* **WHAT THE TASK ASKS**: Return, without pictures, the lines from the start of the data through the one that contains "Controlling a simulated".

* **DATASET EXTRACT**:
* BEGIN *

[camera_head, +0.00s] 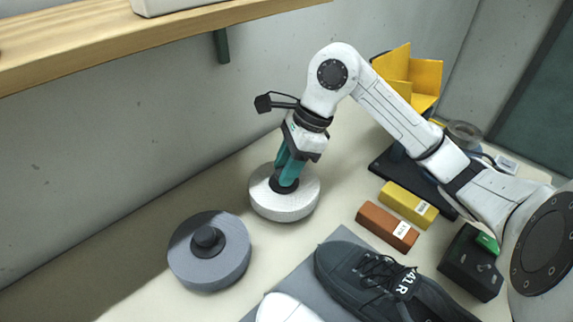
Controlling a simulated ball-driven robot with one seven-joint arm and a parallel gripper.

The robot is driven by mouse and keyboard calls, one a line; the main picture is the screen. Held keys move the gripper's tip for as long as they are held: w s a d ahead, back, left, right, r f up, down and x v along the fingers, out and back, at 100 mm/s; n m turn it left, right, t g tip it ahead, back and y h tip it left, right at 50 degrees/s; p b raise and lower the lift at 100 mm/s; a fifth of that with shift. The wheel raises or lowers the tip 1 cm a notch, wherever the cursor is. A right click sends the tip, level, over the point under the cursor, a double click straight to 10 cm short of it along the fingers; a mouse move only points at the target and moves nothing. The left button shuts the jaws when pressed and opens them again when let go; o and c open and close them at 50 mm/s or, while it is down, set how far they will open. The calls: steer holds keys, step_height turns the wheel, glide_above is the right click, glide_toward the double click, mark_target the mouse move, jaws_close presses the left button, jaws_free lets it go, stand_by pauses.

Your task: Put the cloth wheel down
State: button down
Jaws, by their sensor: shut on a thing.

* END *

* **ANSWER FOR THIS EXERCISE**:
[camera_head, +0.00s] 
Controlling a simulated ball-driven robot with one seven-joint arm and a parallel gripper.

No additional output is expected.